Life is way too short to spend another day at war with yourself. There’s far too many wars and crises going on without creating one with yourself too. You are imperfect and inevitably flawed but that’s what makes you so beautiful. Trust me when I say this, being confident and loving who you will make you happier than any diet you go one.

Every woman is beautiful, it just takes the right people and guy to see that. If they can’t love you for who you and what you have then let go. They aren’t worth having in your life. Happy girls are the prettiest. You’re amazing just the way you are and you should be at home with your body. It’s a beautiful gift and you love every single part of it, even though there will be parts you would like to change.

Change your mindset. Be positive. We tend to only notice the bad things about ourselves that we forget to appreciate the things that are amazing about us and that are so beautiful. Have the strength and courage to be different and accept the body you have. Exercise to be fit and healthy not to be slim. Make positive changes, ones which make you healthier and improve your lifestyle.

Value your own body and love who you are. You really are beautiful.

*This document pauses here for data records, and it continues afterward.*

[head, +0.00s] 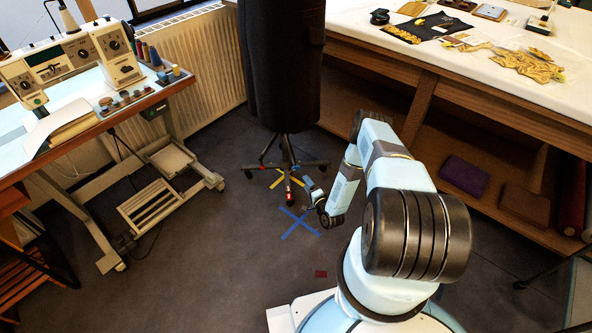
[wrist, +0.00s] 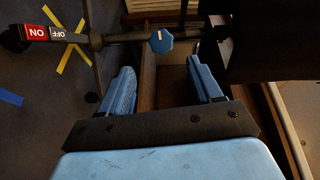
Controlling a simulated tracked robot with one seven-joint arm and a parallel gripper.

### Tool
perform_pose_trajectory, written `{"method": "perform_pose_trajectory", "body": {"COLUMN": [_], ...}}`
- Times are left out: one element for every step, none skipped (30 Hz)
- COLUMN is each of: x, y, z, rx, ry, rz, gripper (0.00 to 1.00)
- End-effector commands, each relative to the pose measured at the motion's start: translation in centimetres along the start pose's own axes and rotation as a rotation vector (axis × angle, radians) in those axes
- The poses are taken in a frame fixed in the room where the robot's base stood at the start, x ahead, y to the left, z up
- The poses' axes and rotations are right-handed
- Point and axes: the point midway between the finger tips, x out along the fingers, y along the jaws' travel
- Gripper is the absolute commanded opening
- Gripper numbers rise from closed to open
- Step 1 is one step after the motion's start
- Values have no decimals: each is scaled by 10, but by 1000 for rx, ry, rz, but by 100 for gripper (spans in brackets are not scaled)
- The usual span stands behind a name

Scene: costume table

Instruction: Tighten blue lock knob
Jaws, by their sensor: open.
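The blue lock knob (wrist: 162,41) shows in the wrist view, round with notched edges and a pale line on its face. It sits at a dark bar (wrist: 125,39) of the wheeled stand. My gripper (wrist: 162,76) is open, with one blue finger to the left and one to the right, both below the knob in the picture. The knob lies beyond the fingertips, roughly centred across the gap, and nothing is between the fingers. In the head view my gripper (head: 312,186) is low beside the stand's base (head: 288,165); I cannot make out the knob there.
A dark garment form (head: 284,70) stands above the base. The cloth-covered table (head: 450,70) is to the right, the sewing table (head: 95,122) to the left. Tape crosses (head: 300,223) mark open floor.

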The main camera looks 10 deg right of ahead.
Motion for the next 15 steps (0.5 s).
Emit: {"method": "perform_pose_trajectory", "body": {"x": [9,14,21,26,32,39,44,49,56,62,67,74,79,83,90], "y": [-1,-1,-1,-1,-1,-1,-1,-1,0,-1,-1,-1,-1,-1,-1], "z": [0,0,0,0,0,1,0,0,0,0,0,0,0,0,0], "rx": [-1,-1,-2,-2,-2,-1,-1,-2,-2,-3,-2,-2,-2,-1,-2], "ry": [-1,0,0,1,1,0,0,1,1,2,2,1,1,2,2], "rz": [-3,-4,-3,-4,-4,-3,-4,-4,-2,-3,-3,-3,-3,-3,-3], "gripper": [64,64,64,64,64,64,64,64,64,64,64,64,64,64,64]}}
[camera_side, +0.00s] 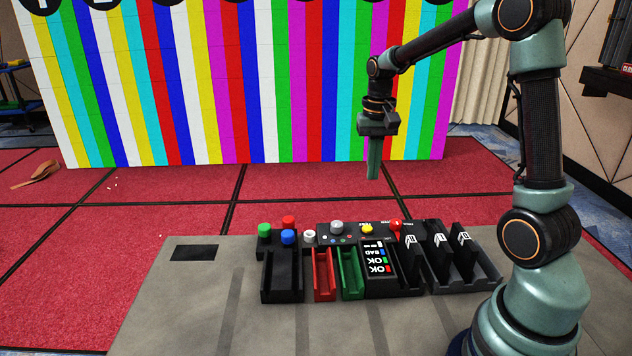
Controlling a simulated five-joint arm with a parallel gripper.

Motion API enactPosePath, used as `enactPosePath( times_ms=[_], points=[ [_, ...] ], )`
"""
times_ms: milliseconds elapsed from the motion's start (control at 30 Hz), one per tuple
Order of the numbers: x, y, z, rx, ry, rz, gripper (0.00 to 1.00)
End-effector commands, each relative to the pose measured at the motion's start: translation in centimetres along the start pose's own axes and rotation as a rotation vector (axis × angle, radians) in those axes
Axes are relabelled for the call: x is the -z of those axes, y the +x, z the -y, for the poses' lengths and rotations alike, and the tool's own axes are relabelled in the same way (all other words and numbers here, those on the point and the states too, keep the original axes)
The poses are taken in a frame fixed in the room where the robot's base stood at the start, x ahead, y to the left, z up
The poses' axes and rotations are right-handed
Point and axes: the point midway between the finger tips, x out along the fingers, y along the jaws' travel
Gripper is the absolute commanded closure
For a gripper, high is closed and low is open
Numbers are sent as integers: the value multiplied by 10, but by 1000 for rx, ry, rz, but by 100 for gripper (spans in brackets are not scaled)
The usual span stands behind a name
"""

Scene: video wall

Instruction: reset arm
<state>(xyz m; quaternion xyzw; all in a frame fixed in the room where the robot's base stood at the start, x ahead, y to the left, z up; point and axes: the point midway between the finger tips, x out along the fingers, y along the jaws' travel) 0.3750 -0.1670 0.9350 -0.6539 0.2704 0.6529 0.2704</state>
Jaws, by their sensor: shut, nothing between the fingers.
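My gripper (373,174) hangs from my arm, pointing straight down, at the right of the picture. Its fingers are together and hold nothing. It is in the air, above and behind the dark control panel (345,232), and touches nothing. Behind it in the picture is the striped video wall (240,90).
The grey table (200,310) carries a black tray (283,290), a red tray (324,280), a green tray (349,278), labelled blocks (378,258) and black slots at right. The table's left part is mostly clear.

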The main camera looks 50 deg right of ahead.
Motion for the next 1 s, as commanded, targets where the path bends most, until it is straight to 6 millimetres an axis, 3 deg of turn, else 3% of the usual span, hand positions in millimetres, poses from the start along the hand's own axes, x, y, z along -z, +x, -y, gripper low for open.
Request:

I don’t know how I have just got through writing this. I can say there was a few tears. I don’t ever want to feel that way ever again. I have felt so vulnerable writing this and sharing this part of my life with you but I know I wish I would have someone to tell me this and tell me that everything was going to be okay and that I wasn’t only one. I think it is so incredibly how many of us fall out of love with our bodies and hate ourselves. We should be building each other up and making every person feel beautiful, not tearing them down and making them feel awful about themselves. I don’t want anyone else to go through what I did. I want you all to love and respect and know you are worth more than the words that people say to hurt you. You are loved and you are beautiful. You don’t makeup, or any guy to make you feel special. As long as you see your worth and recognise you’re beautiful then that’s all that matters.

Don’t forget to fall in love with yourself!

Thank you so much for reading and I love you all lots!